Position Overview:
We are seeking a skilled and passionate Data Engineer with deep expertise in Google Cloud Platform (GCP) and Google BigQuery. In this role, you will architect, build, and maintain the scalable data pipelines that are the foundation of our analytics and data science initiatives.
You will be responsible for the entire data lifecycle, from ingestion and processing to warehousing and serving. You will work on creating a reliable, efficient, and high-quality data ecosystem that empowers our data analysts, data scientists, and business leaders to make critical data-informed decisions.

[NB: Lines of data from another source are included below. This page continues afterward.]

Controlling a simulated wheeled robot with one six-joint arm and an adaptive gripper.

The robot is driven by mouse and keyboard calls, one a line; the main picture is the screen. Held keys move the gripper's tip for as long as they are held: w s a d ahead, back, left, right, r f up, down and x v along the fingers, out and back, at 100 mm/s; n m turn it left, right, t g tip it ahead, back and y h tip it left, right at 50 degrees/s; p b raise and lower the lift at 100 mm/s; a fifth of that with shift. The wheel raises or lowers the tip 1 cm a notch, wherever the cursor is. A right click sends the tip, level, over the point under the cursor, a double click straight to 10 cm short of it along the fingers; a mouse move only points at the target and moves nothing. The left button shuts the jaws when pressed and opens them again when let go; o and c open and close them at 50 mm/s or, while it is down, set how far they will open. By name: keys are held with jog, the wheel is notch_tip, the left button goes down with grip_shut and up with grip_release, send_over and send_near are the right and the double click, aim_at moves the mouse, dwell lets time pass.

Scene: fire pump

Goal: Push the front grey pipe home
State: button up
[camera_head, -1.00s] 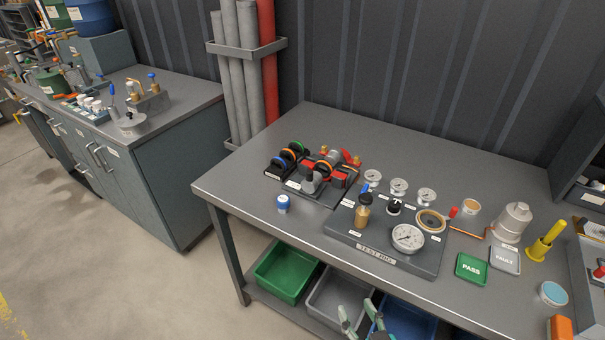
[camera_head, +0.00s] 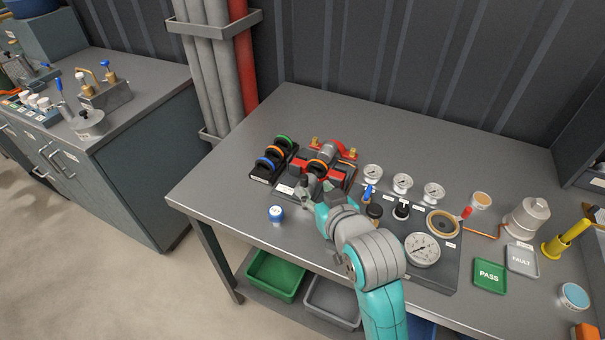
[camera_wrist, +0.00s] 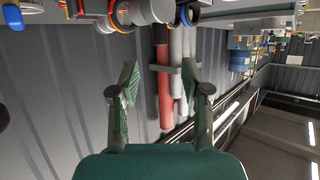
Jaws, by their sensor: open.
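The pump (camera_head: 335,172), red and black with brass fittings, sits on a dark base on the bench. The front grey pipe at its near side is mostly hidden by my gripper (camera_head: 312,194) in the head view. In the wrist view, which looks upside down, a grey cylinder (camera_wrist: 150,10) that appears to be this pipe is at the top edge, beyond my gripper (camera_wrist: 160,78). My fingers are spread apart with nothing between them. I cannot tell whether a finger touches the pipe or how deep it sits.
A rack of blue, orange and green rings (camera_head: 268,164) stands left of the pump. A gauge panel (camera_head: 440,277) lies right of my arm. Wall pipes (camera_head: 205,70) stand behind the bench's left end. Bare bench lies behind the pump.

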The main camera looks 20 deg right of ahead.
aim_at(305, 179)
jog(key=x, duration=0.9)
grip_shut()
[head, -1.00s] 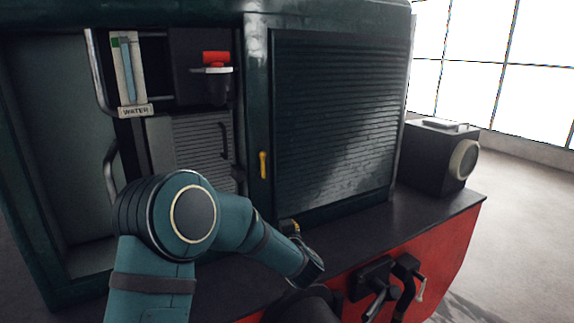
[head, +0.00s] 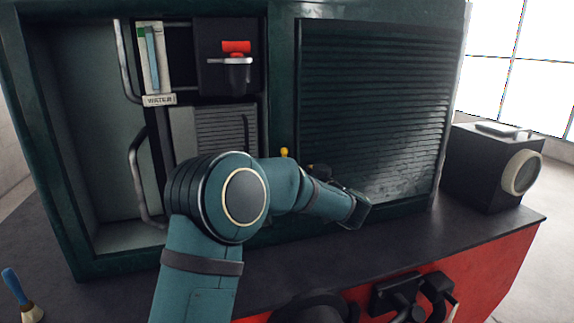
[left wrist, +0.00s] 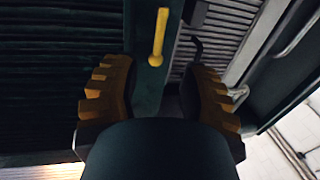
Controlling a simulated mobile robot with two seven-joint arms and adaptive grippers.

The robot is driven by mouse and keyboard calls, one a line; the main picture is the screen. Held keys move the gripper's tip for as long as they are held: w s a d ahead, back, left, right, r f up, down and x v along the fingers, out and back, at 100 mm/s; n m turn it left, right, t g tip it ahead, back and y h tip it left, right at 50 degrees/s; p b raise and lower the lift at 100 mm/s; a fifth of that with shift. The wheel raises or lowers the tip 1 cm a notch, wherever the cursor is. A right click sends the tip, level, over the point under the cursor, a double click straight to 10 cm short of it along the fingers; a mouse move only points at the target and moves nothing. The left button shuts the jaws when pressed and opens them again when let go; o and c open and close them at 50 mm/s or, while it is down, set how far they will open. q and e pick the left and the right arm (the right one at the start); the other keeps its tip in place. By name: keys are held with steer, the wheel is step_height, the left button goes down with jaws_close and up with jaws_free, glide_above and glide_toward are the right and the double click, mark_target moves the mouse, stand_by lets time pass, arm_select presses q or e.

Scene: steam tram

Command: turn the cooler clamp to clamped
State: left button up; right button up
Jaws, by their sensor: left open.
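The cooler clamp appears to be the yellow lever on the dark green post between the two louvred panels. In the head view only its yellow top (head: 284,152) shows above my left arm; the rest is hidden. In the left wrist view the yellow lever (left wrist: 157,40) stands out in front of the post, in line with the gap between my left fingers. My left gripper (left wrist: 158,92) is open, with ridged yellow-brown pads on both sides and nothing between them. The lever appears beyond the fingertips, not touched. My right gripper is not in view.
A large louvred shutter (head: 370,110) is right of the post. Left of it are a water gauge (head: 153,65), a red-topped fitting (head: 236,48) and a curved handrail (head: 140,170). A black box lamp (head: 490,165) stands at the right. The dark ledge (head: 460,225) below is partly clear.

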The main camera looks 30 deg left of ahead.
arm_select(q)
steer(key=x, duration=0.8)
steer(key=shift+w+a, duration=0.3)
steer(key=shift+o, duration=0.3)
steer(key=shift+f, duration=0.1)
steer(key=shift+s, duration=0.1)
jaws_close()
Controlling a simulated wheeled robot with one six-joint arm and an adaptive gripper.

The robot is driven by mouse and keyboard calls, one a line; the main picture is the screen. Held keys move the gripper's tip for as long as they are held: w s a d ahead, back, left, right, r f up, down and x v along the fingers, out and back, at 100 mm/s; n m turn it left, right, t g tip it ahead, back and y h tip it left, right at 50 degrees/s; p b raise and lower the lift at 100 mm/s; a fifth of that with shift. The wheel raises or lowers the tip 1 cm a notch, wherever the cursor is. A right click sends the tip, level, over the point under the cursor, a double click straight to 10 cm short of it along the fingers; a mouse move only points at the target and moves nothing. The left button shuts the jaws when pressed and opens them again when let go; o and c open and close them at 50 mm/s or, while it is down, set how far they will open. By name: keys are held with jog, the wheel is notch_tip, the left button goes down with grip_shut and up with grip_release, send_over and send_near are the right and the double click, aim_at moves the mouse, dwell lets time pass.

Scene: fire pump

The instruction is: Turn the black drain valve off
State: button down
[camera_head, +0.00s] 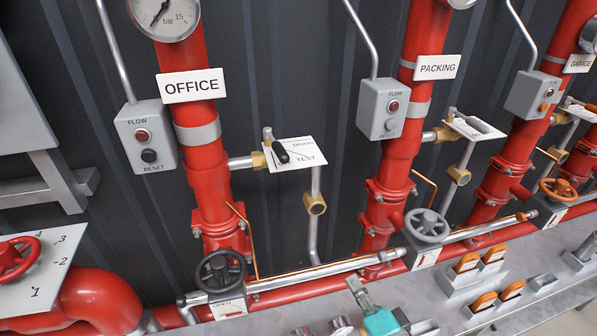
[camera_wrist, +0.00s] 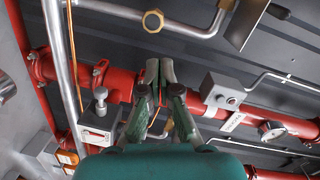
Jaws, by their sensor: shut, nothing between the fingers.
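The black drain valve lever (camera_head: 281,155) sits on a white plate (camera_head: 297,154) marked DRAIN and TEST, beside the red OFFICE pipe (camera_head: 203,140). The lever slants down and right from its grey pivot, left of the two words. Any further plate marking under it cannot be read. My gripper (camera_head: 357,291) is low in the head view, right of and below the lever, well apart from it. In the wrist view my gripper's fingertips (camera_wrist: 158,72) are together and hold nothing. A plate underside (camera_wrist: 243,22) shows at the top there; I cannot tell which valve it belongs to.
A black handwheel (camera_head: 220,270) stands below the OFFICE plate, and a grey one (camera_head: 427,225) on the PACKING line. A silver pipe (camera_head: 315,215) drops from the valve. A grey flow box (camera_head: 145,137) is left of the OFFICE pipe. Open space lies before the dark wall.

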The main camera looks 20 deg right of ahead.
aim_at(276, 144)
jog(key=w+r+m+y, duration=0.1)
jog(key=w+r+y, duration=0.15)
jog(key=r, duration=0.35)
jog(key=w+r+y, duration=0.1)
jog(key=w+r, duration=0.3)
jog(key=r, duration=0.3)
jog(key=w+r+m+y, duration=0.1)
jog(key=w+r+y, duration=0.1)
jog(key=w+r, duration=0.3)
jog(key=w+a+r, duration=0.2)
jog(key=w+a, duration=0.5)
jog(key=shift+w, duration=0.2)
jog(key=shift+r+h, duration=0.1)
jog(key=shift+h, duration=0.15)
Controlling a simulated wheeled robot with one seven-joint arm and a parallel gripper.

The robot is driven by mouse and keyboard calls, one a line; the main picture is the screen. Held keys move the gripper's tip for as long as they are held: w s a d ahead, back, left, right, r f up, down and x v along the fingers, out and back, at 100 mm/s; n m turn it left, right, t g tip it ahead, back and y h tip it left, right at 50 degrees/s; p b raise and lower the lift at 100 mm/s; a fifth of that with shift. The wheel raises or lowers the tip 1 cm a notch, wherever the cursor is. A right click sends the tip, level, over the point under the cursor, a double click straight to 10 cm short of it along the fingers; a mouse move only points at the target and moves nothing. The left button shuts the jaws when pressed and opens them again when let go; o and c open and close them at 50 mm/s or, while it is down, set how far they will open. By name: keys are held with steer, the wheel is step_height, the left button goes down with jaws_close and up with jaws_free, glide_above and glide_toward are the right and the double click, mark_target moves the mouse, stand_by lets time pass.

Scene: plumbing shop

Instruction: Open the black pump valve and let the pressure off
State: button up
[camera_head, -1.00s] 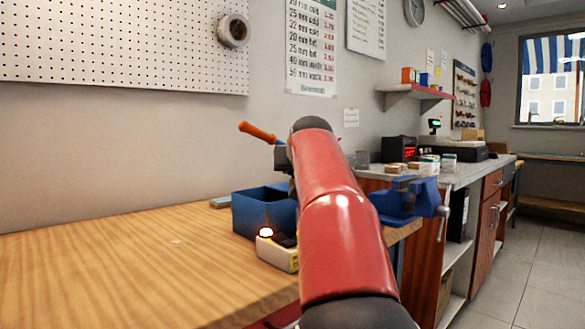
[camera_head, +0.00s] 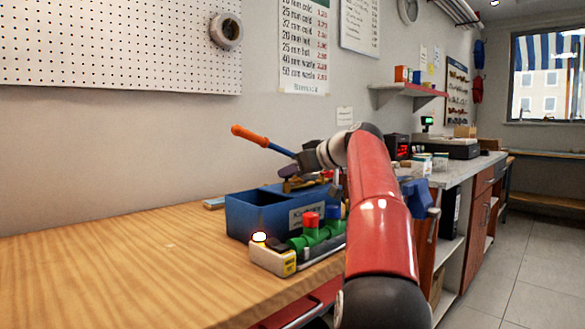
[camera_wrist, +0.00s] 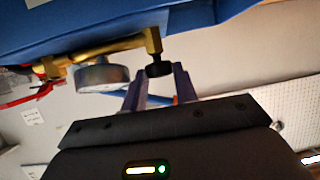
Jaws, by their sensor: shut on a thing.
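The blue pump box (camera_head: 250,218) stands on the wooden bench, with a lever (camera_head: 280,150) that ends in an orange handle (camera_head: 249,136). In the wrist view a brass pipe (camera_wrist: 115,50) runs along the box side and carries a round gauge (camera_wrist: 100,77). The black valve knob (camera_wrist: 158,69) hangs at the pipe's end. My gripper (camera_wrist: 160,76) is shut on this knob, one finger on each side. In the head view my gripper (camera_head: 290,172) is over the box; the knob cannot be made out there.
A green pipe assembly (camera_head: 312,236) with red and blue caps stands in front of the box. Beside it a yellow and white unit (camera_head: 272,259) has a lit lamp. A blue vise (camera_head: 415,195) is to the right. The bench's left side (camera_head: 120,260) is clear.

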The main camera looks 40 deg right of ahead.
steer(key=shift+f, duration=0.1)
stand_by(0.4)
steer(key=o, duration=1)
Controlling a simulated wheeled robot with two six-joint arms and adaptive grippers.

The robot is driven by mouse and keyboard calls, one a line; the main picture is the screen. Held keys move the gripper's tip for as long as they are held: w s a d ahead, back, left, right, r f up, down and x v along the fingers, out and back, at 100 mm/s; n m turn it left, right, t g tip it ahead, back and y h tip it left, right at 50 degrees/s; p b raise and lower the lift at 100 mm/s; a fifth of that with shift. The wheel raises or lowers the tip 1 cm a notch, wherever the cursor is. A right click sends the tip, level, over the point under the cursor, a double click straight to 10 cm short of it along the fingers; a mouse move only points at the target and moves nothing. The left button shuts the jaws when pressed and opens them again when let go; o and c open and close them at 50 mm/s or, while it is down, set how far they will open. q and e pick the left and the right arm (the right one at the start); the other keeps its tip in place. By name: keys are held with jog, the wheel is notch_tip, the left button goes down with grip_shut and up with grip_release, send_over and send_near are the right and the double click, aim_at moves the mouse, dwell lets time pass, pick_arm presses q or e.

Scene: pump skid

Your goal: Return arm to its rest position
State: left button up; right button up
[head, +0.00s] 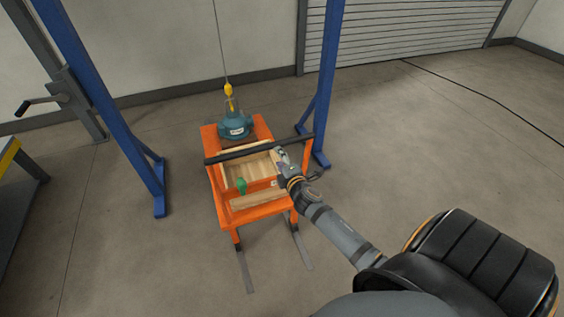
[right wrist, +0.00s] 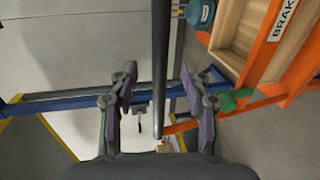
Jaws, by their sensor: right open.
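My right arm reaches in from the lower right of the head view. Its gripper (head: 282,154) is close to the right part of the black handle bar (head: 240,152) of the orange cart (head: 263,131). In the right wrist view the gripper's two fingers (right wrist: 160,92) stand apart on either side of the bar (right wrist: 160,50), with a gap to each. I cannot tell how deep the bar lies between them. Nothing is gripped. My left gripper is not in view.
On the cart are a teal pump part (head: 235,127) under a yellow hook (head: 229,90), a wooden tray (head: 262,166) and a green object (head: 241,186). Blue gantry legs (head: 323,90) flank the cart.

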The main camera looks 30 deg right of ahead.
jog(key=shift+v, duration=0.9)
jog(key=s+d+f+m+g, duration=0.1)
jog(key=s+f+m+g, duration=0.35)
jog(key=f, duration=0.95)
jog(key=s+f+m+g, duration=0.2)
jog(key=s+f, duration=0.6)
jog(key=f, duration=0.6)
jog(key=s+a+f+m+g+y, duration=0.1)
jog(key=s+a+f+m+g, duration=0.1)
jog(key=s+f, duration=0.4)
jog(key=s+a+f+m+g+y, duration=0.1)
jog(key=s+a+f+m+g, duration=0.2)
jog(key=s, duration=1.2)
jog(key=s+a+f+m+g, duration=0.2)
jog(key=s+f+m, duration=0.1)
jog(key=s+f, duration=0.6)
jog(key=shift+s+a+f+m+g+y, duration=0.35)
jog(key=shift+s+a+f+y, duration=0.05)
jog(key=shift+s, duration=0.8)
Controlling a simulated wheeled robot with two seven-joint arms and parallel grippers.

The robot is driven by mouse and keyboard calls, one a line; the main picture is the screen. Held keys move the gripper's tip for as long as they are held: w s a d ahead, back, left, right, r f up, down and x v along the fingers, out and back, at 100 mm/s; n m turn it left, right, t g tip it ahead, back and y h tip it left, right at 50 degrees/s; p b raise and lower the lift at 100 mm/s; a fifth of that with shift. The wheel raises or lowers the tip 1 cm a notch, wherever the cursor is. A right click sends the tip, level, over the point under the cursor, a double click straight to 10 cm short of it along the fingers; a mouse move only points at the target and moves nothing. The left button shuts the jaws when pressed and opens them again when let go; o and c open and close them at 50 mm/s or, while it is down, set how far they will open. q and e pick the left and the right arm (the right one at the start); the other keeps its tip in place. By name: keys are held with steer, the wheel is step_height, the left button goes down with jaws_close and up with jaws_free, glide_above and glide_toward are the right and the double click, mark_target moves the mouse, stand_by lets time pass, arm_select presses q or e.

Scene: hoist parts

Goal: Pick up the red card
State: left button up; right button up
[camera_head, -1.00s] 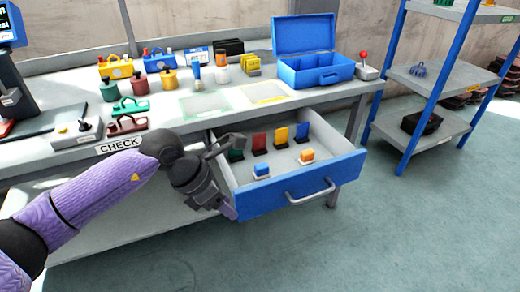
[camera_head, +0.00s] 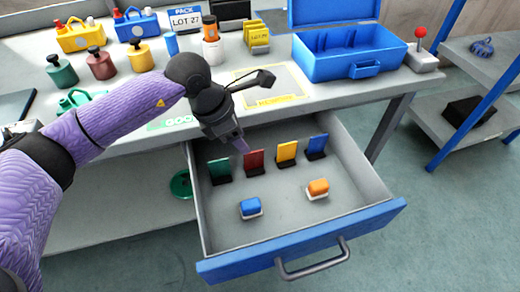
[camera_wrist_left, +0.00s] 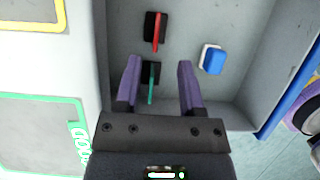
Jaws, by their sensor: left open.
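The red card (camera_head: 254,161) stands upright in a dark holder in the open drawer, between the green card (camera_head: 219,170) and the yellow card (camera_head: 286,151). My left gripper (camera_head: 241,146) is open above the drawer's back left part, close to the red card in the head view. In the left wrist view the open fingers (camera_wrist_left: 160,75) have the green card (camera_wrist_left: 152,85) between them in the picture. The red card (camera_wrist_left: 158,32) shows beyond the fingertips there. Nothing is held. My right gripper is not in view.
The drawer (camera_head: 300,245) also holds a blue card (camera_head: 317,145), a blue block (camera_head: 250,207) and an orange block (camera_head: 318,188). The workbench edge (camera_head: 350,97) lies behind it. A blue toolbox (camera_head: 350,60) stands open on the bench.

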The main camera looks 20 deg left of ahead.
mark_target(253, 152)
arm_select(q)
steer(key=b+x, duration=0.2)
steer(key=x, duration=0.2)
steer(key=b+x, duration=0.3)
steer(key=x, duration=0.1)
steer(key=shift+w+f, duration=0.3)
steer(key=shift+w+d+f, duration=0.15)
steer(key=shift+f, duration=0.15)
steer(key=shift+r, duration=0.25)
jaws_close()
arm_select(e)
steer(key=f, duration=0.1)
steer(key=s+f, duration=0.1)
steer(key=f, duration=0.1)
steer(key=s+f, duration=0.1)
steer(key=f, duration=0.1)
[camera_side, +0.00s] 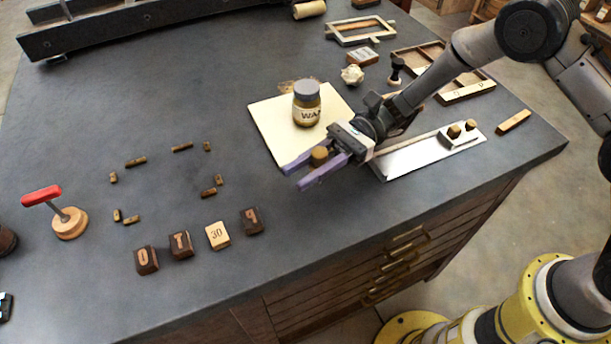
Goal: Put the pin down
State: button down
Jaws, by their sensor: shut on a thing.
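My gripper (320,163) reaches in from the right, low over the dark table near its front edge. Its two purple fingers are shut on a small round-topped, brown-gold piece, the pin (319,155). Only the pin's top shows; its lower part is hidden by the fingers. I cannot tell whether its lower end touches the surface. The pin is just below the front corner of a cream sheet (274,126).
A labelled jar (306,106) stands on the sheet, close behind my gripper. Several number blocks (217,235) stand at the front left, with small brown pieces (183,147) behind them. A red-handled tool (66,218) stands far left. The table (283,207) is clear just in front of my gripper.

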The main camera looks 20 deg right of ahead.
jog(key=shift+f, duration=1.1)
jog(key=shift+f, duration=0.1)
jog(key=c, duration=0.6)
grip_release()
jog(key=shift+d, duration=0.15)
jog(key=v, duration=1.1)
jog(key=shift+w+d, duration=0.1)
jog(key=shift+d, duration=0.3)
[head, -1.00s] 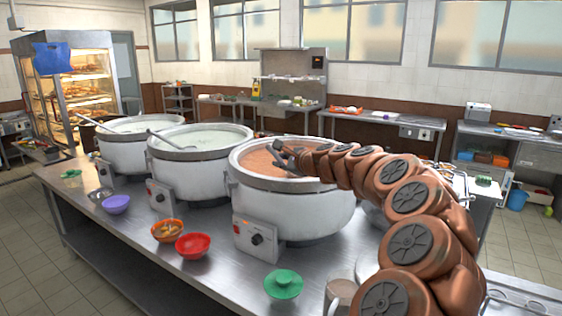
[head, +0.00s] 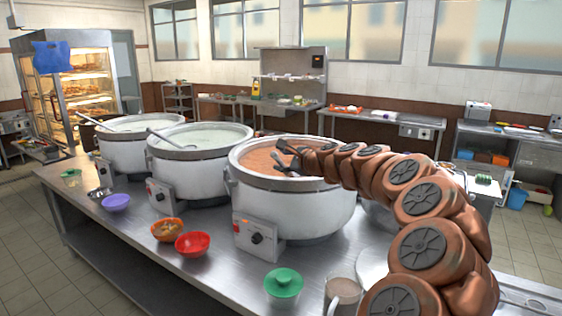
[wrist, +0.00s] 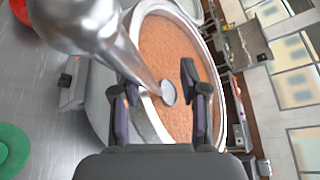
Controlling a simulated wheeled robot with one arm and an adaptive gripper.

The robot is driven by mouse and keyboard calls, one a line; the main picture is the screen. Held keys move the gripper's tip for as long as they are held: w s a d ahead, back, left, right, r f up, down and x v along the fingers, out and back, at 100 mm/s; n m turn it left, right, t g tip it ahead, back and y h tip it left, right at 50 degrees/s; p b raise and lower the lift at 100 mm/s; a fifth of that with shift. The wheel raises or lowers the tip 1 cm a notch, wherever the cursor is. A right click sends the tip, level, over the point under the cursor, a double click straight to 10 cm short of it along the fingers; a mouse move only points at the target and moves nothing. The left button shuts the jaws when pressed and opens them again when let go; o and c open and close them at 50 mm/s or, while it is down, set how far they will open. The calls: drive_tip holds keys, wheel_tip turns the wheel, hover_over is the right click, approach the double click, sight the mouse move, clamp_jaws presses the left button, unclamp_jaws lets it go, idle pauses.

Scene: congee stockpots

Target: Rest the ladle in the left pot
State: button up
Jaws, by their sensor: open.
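The left pot (head: 138,152) is a large white pot with pale congee at the back left of the counter. A ladle handle (head: 97,124) leans out over its front-left rim. My gripper (head: 284,158) is open, over the right pot (head: 290,207) of reddish-orange congee, which the wrist view also shows (wrist: 190,45). In the wrist view my gripper's fingers (wrist: 157,95) stand apart. A shiny metal shaft (wrist: 125,60) runs close to the camera, its narrow round end between the fingers. I cannot tell whether it is a ladle or whether the fingers touch it.
The middle pot (head: 200,177) holds pale congee and another ladle (head: 172,139), between the left and right pots. Along the counter's front are a purple bowl (head: 116,202), an orange bowl (head: 167,231), a red bowl (head: 193,244) and a green lid (head: 284,282). Control boxes jut from the pots' fronts.

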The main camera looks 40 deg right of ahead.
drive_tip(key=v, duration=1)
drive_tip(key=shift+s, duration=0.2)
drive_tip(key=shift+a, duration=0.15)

ShyftLabs is a growing data product company that was founded in early 2020 and works primarily with Fortune 500 companies. We deliver digital solutions built to help accelerate the growth of businesses in various industries by focusing on creating value through innovation.
-
Data Architecture & Pipeline Development: Design, build, and maintain scalable and reliable batch and real-time ETL/ELT data pipelines using GCP services like Dataflow, Cloud Functions, Pub/Sub, and Cloud Composer.
-
Data Warehousing: Develop and manage our central data warehouse in Google BigQuery. Implement data models, schemas, and table structures optimized for performance and scalability.
-
Data Processing & Transformation: Write clean, efficient, and robust code (primarily in SQL and Python) to transform raw data into curated, analysis-ready datasets.
-
Infrastructure Optimization & Scalability: Monitor, troubleshoot, and optimize our data infrastructure for performance, reliability, and cost-effectiveness. Implement BigQuery best practices, including partitioning, clustering, and materialized views.
-
Enable Data Accessibility & BI: Build and maintain curated data models that serve as the "source of truth" for business intelligence and reporting, ensuring data is ready for consumption by BI tools like Looker.
-
Data Governance & Quality: Implement automated data quality checks, validation rules, and monitoring to ensure the accuracy and integrity of our data pipelines and warehouse.
-
Collaboration: Work closely with software engineers, data analysts, and data scientists to understand their data requirements and provide the necessary infrastructure and data products.
-
Experience: 3-5+ years of hands-on experience in a Data Engineering, Software Engineering, or a similar role.
-
Programming Skills: Strong proficiency in a programming language such as Python or Java for data processing and automation.
-
Expert SQL Proficiency: Mastery of SQL for complex data manipulation, DDL/DML operations, and query optimization.
-
Google BigQuery: Proven expertise in using BigQuery as a data warehouse, including data modeling, performance tuning, and cost management.
-
GCP Data Services: Hands-on experience building data pipelines using the GCP ecosystem (e.g., Dataflow, Pub/Sub, Cloud Storage, Cloud Composer/Airflow).
-
Data Pipeline Concepts: Deep understanding of ETL/ELT principles and data warehousing architecture (e.g., Star Schema, Data Lakes).
-
Engineering Mindset: Strong problem-solving and troubleshooting skills with a focus on building scalable, maintainable, and automated systems.
-
BI Tool Integration: Experience building data models that power BI tools like Looker (knowledge of LookML is a strong plus), Tableau, or Power BI.
-
Modern Data Stack Tools: Experience with tools like dbt, Dataform, or Fivetran for data transformation and integration.
-
Infrastructure as Code (IaC): Familiarity with tools like Terraform or Deployment Manager for managing cloud infrastructure.
-
Containerization: Knowledge of Docker and Kubernetes is a plus.
-
Certifications: Google Cloud Professional Data Engineer certification is highly desirable.
-
Version Control: Proficiency with Git for code management and CI/CD pipelines.
We are proud to offer a competitive salary alongside a strong insurance package. We pride ourselves on the growth of our employees, offering extensive learning and development resources.